▸ TASK MATERIAL:

- - -

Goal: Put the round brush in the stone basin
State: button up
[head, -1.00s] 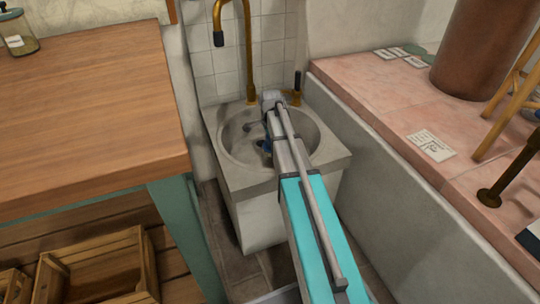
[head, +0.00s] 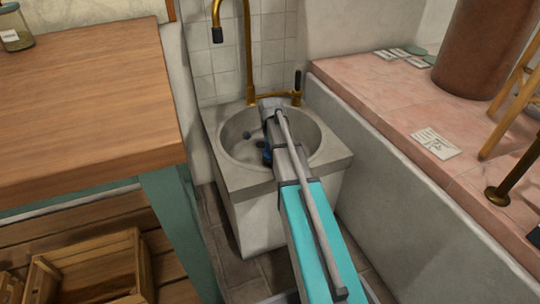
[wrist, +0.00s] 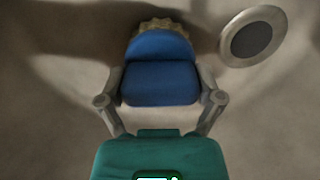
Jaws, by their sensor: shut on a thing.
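The round brush (wrist: 160,68) has a blue body with a beige bristly edge at its far side. In the wrist view it sits between the two fingers of my gripper (wrist: 161,84), which is shut on it. The stone basin (head: 229,167) is a grey square block with a round bowl, seen in the middle of the head view. My arm reaches over its front rim into the bowl. A small blue patch (head: 267,153) shows beside my arm inside the bowl. The basin's stone surface (wrist: 60,120) fills the wrist view behind the brush. Whether the brush touches it I cannot tell.
A round drain (wrist: 251,38) lies right of the brush. A brass faucet (head: 248,60) rises behind the bowl, with a dark-handled lever (head: 297,85) on its right. A wooden counter (head: 80,100) stands left, a pink tiled ledge (head: 400,110) right.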

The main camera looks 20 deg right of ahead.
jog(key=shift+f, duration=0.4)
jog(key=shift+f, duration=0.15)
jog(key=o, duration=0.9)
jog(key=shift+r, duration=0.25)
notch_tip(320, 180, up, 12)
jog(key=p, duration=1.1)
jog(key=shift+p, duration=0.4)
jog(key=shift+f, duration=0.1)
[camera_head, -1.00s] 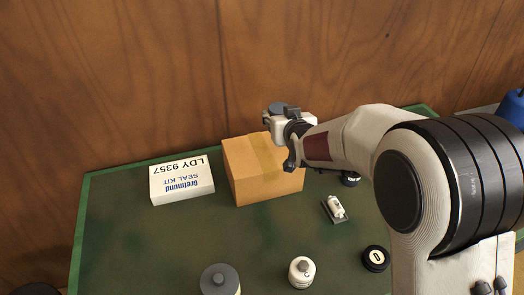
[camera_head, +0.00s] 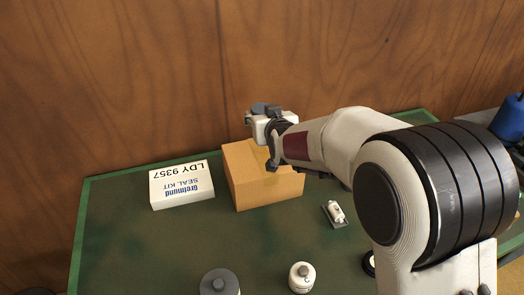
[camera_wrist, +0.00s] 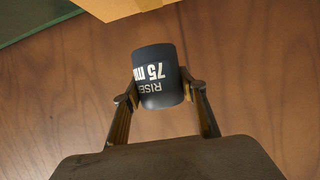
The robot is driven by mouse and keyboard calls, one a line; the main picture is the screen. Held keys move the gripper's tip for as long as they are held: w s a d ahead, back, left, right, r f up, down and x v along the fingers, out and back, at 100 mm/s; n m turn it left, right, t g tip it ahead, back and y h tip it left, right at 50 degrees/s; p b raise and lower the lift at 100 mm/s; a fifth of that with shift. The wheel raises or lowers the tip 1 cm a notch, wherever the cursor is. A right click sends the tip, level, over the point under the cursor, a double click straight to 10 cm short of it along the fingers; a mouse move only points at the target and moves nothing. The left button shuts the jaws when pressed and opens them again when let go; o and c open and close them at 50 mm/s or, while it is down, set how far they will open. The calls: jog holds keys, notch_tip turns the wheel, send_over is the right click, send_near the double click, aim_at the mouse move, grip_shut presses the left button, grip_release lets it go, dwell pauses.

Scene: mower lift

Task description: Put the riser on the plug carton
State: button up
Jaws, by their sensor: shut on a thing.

- - -

▸ STATED EXERCISE: Transcribe only the lines from the line holding "[camera_head, -1.00s]" through the line holding "[camera_wrist, +0.00s]", inclusive, without any of the pictures.

▸ CORRECT RESPONSE:
[camera_head, -1.00s] 
[camera_head, +0.00s] 
[camera_wrist, +0.00s] 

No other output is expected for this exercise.